Much more information about vSAN Storage Policies can be found at docs.vmware.com.
Example 1: What happens to a vSAN object with a storage policy of FTT=1 when an ESXi host is put into Maintenance Mode with each of the three options above?
- Full Data Evacuation: The vSAN component on this ESXi host for the vSAN object will be copied to another ESXi host. Storage policy of FTT=1 remains in place, and honored.
- Ensure Accessibility: If the vSAN object is fully healthy, the vSAN component on this ESXi host for the vSAN object will not be copied to another ESXi host. The vSAN object remains accessible, but the storage policy of FTT=1 is not honored. If the vSAN object is not fully healthy, the component from this ESXi host will be rebuilt on another ESXi host, ensuring the vSAN object remains accessible.

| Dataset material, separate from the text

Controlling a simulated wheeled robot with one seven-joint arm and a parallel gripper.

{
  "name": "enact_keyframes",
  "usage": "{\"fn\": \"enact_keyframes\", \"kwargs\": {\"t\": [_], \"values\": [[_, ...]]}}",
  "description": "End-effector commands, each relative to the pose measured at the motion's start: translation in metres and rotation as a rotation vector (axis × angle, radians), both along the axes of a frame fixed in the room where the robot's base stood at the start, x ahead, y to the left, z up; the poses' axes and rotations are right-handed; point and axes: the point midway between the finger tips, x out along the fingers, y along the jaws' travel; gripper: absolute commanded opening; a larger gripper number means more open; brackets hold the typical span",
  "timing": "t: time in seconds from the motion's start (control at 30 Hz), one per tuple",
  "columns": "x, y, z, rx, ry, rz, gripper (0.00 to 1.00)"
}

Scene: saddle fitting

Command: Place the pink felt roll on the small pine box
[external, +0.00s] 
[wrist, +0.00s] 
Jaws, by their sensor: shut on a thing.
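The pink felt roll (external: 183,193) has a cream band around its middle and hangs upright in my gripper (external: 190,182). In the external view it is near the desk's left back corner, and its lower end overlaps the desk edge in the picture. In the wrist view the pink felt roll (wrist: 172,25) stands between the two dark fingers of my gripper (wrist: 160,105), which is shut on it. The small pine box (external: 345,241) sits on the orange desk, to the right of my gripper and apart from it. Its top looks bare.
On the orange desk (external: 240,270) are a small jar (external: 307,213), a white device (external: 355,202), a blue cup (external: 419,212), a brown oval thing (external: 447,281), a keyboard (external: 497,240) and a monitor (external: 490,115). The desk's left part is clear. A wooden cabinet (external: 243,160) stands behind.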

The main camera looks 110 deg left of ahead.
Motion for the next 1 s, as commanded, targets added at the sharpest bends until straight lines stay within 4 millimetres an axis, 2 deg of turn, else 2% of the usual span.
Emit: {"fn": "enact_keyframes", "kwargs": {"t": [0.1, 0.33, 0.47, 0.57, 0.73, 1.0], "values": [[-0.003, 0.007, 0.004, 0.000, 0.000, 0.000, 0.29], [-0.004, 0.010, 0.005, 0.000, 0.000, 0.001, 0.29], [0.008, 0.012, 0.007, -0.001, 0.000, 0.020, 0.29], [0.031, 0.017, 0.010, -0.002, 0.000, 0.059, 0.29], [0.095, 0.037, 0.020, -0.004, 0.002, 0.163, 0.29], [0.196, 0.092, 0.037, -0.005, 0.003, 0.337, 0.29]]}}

- No Data Migration: Same as Ensure Accessibility if the object is healthy. If the object is not healthy, the component will still not be copied, so the object will become inaccessible.
Example 2: What happens to a vSAN object with a storage policy of FTT=0 when an ESXi host is put into Maintenance Mode with each of the three options above?

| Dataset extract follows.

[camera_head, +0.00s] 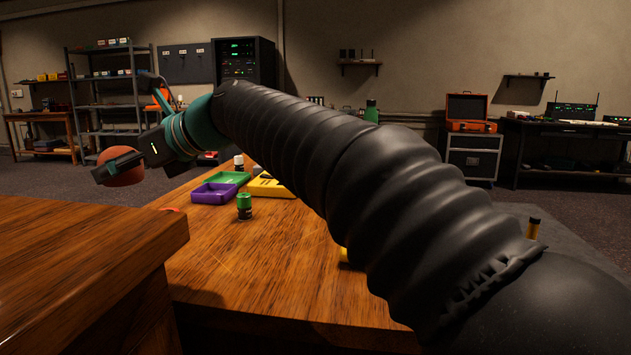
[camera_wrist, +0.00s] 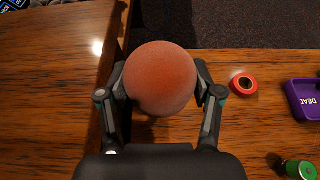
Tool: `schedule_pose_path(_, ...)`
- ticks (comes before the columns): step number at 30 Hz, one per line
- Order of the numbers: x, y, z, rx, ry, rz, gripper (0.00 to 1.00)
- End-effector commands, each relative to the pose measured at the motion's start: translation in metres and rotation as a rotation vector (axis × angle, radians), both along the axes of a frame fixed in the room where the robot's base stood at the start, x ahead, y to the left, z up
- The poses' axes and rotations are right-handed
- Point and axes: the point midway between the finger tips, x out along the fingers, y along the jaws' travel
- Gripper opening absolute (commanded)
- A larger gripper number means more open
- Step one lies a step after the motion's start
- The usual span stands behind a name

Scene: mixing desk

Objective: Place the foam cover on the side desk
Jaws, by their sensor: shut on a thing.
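The foam cover is a round, orange-red ball shape (camera_wrist: 160,78), held between both fingers of my gripper (camera_wrist: 161,92) in the wrist view. In the head view the foam cover (camera_head: 121,170) shows at the far left, at the end of my outstretched arm, with my gripper (camera_head: 118,165) shut around it. It is held above the desks, near the gap between two wooden surfaces. A wooden desk (camera_head: 70,255) stands at the left in the head view; it also shows at the left in the wrist view (camera_wrist: 45,110). I cannot tell which surface is the side desk.
The other wooden desktop (camera_head: 235,265) holds a purple tray (camera_head: 214,193), a green tray (camera_head: 229,178), a yellow case (camera_head: 270,187) and a green-capped bottle (camera_head: 244,206). A red tape roll (camera_wrist: 243,84) lies right of my gripper. The left desk's near top is clear.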

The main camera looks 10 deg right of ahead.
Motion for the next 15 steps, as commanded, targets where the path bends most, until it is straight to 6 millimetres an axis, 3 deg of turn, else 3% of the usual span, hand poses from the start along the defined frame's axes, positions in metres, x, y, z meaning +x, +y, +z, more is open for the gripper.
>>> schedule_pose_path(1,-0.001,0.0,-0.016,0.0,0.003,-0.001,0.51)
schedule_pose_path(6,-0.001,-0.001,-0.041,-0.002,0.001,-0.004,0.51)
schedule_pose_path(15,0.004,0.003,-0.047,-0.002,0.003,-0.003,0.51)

- Full Data Evacuation: The vSAN component on this ESXi host for the vSAN object will be copied to another ESXi host. Storage policy of FTT=0 remains in place, and honored.
- Ensure Accessibility: The vSAN component on this ESXi host for the vSAN object will be copied to another ESXi host. Storage policy of FTT=0 remains in place, and honored.
- No Data Migration: No data is copied, and the vSAN object will become inaccessible.
While there may be specific requirements for certain environments, for tasks where the ESXi host will only be removed from contributing to the vSAN cluster for a short time, the Ensure Accessibility option is generally suitable for this type of activity.
- For example, reinstallation of NSX on the ESXi host, installation or removal of a software VIB from the ESXi host.